Problem to work on: From the line with "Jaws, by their" through the final line, transcribe the material below character for character; include no other lines.

Information provided:
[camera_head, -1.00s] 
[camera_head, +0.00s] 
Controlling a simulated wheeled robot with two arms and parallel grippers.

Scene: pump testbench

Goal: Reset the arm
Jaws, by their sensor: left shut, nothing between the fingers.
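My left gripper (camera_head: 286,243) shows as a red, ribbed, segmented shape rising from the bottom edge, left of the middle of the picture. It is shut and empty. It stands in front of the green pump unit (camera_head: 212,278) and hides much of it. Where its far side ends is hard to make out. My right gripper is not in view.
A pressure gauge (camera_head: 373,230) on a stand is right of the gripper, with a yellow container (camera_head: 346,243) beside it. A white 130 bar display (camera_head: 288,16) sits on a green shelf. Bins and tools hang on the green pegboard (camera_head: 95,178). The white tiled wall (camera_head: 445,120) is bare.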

Response:
Jaws, by their sensor: left shut, nothing between the fingers.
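My left gripper (camera_head: 286,243) shows as a red, ribbed, segmented shape rising from the bottom edge, left of the middle of the picture. It is shut and empty. It stands in front of the green pump unit (camera_head: 212,278) and hides much of it. Where its far side ends is hard to make out. My right gripper is not in view.
A pressure gauge (camera_head: 373,230) on a stand is right of the gripper, with a yellow container (camera_head: 346,243) beside it. A white 130 bar display (camera_head: 288,16) sits on a green shelf. Bins and tools hang on the green pegboard (camera_head: 95,178). The white tiled wall (camera_head: 445,120) is bare.

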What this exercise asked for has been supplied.